READ MORE: Legal challenge could scupper £600million flagship superfast broadband plan

Later, in the exhibition, there’s an installation by Christoph Draeger entitled Black September. Its source material is the murder of 11 Israeli athletes by terrorists at the Munich Olympics in 1972. It features a life-sized hotel room – identical to the one in which athletes were held hostage. The room, which you’re able to walk through, has been reconstructed as if you’re looking at it in the aftermath of mass murder. There’s blood on the walls, the sheets, the floor.

In an era when all of us experience atrocity through TV, Draeger puts us physically into the horror. But today, just four years on, would the Black September installation be cancelled? Would it be seen as offending the memory of the murdered athletes? Would it be accused of exploiting Jewish suffering? Would it be interpreted as riling hate against Muslims?

All I know is that Black September was one of the most powerful artistic experiences I’ve ever had. I was a baby when the Munich atrocities happened but I remember the aftermath throughout the 1970s. I knew back then it was a horrible, dreadful crime – perpetrated against innocent people for no other reason than they were Jewish. Yet, the Black September installation all but transported me into the lives of those who died. I felt their pain and suffering, I felt their rage at dying because of their race and religion, and I felt huge aching pity and sorrow for what they’d lost and what their loved ones lost. And I felt those things because of the emotional punch this art had dealt me.

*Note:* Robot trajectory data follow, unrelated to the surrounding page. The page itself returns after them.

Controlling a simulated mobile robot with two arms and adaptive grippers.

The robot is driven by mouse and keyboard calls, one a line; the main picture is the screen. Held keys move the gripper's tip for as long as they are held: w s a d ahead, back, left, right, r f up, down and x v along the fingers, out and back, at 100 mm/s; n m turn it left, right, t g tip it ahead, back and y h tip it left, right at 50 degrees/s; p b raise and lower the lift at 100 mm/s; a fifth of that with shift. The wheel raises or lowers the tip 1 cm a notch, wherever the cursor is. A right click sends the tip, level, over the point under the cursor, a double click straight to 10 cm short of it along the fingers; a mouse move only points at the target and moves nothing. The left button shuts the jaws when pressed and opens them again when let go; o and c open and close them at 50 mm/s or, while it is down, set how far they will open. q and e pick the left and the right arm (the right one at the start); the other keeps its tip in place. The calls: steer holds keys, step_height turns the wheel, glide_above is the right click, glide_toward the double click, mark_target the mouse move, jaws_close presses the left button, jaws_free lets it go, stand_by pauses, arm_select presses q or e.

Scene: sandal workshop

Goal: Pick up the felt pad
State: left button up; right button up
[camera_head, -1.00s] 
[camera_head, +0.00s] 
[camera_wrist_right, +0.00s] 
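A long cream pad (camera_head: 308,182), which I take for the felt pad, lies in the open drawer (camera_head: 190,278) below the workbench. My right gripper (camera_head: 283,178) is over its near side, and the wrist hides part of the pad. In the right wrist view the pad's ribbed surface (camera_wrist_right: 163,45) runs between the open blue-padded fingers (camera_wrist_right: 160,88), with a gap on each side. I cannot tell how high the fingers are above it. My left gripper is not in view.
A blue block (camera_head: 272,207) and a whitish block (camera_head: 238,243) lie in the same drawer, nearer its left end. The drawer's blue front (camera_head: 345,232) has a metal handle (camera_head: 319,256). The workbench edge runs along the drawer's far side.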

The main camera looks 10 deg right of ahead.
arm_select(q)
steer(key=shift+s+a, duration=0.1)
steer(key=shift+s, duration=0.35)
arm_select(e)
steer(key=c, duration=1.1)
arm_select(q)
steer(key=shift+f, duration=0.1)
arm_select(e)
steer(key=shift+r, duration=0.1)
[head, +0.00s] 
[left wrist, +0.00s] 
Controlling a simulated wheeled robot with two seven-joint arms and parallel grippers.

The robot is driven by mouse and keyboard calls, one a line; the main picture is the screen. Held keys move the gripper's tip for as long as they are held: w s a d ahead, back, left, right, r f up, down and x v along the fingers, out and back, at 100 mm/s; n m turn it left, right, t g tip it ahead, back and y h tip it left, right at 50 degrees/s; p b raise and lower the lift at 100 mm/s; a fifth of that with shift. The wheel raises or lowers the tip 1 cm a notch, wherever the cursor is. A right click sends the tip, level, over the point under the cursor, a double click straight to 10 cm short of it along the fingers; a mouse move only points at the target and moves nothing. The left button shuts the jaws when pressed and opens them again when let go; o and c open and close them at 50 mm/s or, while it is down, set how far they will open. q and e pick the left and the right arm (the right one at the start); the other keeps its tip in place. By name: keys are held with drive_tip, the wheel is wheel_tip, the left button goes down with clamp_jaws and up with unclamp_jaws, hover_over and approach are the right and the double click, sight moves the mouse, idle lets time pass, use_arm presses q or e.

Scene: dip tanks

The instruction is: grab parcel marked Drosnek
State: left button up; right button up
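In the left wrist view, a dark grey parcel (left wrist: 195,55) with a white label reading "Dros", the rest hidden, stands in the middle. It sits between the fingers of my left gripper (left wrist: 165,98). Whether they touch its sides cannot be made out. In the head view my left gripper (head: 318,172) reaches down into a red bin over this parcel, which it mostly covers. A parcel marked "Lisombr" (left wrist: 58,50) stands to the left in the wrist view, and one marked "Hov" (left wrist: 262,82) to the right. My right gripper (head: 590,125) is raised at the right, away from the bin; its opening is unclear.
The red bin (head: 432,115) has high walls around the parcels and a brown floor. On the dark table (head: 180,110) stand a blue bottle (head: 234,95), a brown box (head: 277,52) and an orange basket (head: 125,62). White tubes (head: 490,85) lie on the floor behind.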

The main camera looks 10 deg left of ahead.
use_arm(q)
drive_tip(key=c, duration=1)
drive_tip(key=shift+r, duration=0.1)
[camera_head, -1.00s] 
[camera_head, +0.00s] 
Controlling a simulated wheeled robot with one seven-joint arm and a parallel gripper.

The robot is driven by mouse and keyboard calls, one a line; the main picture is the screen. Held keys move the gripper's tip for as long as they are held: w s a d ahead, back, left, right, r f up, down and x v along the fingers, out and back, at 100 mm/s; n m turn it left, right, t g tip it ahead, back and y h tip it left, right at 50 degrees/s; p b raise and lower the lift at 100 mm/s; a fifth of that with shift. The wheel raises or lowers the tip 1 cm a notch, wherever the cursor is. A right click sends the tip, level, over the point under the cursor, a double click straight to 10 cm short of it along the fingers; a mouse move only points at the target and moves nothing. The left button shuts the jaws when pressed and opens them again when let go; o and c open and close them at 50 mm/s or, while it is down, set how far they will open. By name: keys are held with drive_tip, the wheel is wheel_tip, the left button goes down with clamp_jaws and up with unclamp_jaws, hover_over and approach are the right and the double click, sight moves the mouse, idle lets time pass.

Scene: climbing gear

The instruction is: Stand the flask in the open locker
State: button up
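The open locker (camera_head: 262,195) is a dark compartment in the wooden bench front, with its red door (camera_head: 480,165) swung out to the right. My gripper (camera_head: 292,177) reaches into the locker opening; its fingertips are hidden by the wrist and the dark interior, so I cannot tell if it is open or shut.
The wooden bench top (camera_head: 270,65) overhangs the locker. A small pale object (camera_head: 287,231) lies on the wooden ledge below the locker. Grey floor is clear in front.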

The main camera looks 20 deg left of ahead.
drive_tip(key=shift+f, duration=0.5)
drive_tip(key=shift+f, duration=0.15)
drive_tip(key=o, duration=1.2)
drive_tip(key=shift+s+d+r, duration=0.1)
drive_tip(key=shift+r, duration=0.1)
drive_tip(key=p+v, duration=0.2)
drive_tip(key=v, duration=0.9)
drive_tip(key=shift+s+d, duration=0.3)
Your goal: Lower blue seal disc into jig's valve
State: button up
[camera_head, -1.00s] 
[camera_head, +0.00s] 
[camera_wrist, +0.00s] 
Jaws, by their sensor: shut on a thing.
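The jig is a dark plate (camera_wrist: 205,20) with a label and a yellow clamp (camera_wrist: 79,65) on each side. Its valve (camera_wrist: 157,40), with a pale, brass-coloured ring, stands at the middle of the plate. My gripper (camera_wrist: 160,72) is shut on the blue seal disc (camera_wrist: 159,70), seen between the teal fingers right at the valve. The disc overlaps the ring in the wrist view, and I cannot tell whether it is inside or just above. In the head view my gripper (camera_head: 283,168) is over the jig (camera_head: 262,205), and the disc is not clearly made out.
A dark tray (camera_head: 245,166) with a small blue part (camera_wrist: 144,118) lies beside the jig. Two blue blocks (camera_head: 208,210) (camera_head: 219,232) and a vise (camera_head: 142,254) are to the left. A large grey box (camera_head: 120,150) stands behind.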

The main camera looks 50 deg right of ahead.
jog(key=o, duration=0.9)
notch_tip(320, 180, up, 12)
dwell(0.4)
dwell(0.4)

There’s a picture of me in the MACBA inside the Black September installation, taken by my daughter. The photograph shows utter horror on my face. What the photograph doesn’t show is what’s going through my mind. The installation shocked me, it outraged me – but it had to do that to trigger emotions that would hopefully make me a more empathetic, understanding person. A slightly better, if still fundamentally flawed, human being.